** Start **

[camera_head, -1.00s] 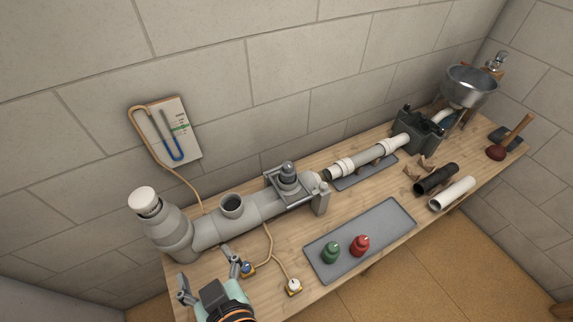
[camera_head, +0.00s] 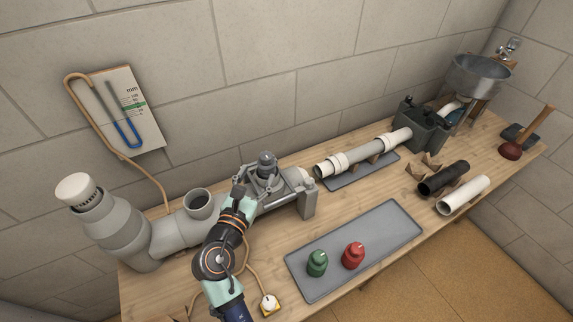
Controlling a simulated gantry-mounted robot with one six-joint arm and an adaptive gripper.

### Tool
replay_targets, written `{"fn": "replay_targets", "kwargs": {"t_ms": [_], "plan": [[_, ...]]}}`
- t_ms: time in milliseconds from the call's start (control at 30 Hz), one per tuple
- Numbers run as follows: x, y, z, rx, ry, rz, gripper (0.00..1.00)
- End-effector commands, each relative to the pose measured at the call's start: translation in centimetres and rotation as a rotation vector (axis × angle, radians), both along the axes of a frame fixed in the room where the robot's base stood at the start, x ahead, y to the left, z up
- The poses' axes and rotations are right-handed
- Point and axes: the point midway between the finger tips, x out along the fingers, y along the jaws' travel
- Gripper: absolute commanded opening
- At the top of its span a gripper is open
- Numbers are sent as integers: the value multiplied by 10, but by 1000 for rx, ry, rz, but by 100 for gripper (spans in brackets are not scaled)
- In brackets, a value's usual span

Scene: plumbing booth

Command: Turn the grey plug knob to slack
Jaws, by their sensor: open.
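The dark grey plug knob (camera_head: 267,160) stands upright in a square metal frame (camera_head: 284,187) on top of the thick grey pipe (camera_head: 173,232). My gripper (camera_head: 243,193) is open and empty. It is just left of and in front of the knob, close to the frame. The wrist and fingers cover part of the pipe and the frame's near left corner. I cannot tell whether a finger touches the frame.
A pipe opening (camera_head: 197,203) stands left of my gripper. A gauge board (camera_head: 120,108) hangs on the wall with its hose. A white-knobbed valve (camera_head: 268,305) lies at the front.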

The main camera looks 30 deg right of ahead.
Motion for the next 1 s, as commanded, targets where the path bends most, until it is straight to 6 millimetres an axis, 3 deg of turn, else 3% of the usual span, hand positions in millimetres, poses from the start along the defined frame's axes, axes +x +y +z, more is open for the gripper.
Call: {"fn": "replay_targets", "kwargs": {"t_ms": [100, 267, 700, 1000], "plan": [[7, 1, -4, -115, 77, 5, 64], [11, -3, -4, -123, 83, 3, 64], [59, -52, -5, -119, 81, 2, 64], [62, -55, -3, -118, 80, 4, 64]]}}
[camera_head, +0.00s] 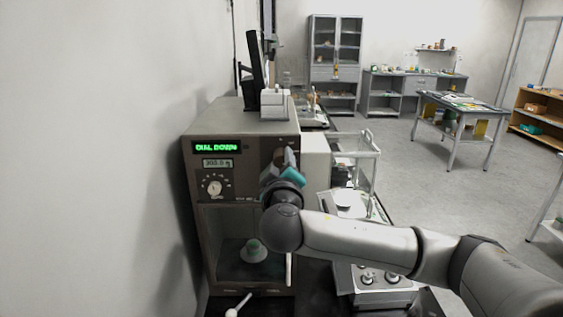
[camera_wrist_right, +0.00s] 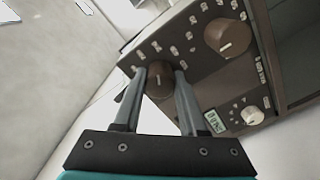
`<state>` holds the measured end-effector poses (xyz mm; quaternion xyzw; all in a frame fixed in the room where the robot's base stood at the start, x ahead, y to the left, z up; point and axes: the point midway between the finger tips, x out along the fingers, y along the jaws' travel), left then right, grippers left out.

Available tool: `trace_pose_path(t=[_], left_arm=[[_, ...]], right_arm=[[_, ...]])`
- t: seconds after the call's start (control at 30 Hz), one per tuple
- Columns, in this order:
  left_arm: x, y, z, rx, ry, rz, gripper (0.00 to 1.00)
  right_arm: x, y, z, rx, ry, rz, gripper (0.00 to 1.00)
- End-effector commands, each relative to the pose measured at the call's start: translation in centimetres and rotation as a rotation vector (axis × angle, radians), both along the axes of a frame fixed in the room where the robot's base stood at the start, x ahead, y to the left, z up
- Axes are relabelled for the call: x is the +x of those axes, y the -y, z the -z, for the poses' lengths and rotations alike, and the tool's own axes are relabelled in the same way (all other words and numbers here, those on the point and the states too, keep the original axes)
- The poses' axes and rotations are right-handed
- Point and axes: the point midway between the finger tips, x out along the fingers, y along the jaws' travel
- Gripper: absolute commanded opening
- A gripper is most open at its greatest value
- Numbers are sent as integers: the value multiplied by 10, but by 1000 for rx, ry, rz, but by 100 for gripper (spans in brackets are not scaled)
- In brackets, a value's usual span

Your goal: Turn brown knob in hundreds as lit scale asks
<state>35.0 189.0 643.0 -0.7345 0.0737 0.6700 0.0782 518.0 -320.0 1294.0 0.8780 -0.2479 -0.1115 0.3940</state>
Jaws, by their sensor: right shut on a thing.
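The brown scale cabinet (camera_head: 245,196) stands in front of me against the left wall. Its lit green sign (camera_head: 215,147) reads "DIAL DOWN". Below it a small readout (camera_head: 217,163) seems to show about 300 g; the digits are blurred. In the right wrist view, my right gripper (camera_wrist_right: 168,82) is shut on a brown knob (camera_wrist_right: 158,84), one finger on each side. A second, larger brown knob (camera_wrist_right: 228,38) sits apart on the same panel. In the head view my right gripper (camera_head: 281,168) is at the panel's right side and hides the held knob.
A pale knob (camera_head: 214,187) sits below the readout. A white box (camera_head: 274,104) and dark screen (camera_head: 255,66) stand on top. A trolley (camera_head: 356,155) is to the right.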

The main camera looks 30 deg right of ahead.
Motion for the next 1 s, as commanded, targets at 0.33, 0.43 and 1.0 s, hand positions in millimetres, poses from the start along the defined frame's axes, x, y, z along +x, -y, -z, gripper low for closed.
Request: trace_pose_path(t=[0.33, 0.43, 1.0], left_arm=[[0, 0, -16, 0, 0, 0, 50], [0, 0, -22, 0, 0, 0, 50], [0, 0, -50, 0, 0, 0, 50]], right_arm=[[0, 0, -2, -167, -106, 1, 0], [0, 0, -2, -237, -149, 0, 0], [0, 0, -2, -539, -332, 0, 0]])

** End **

- What to produce
Work out how many lines above have the string "most" in them, and give only the number.

- Response
2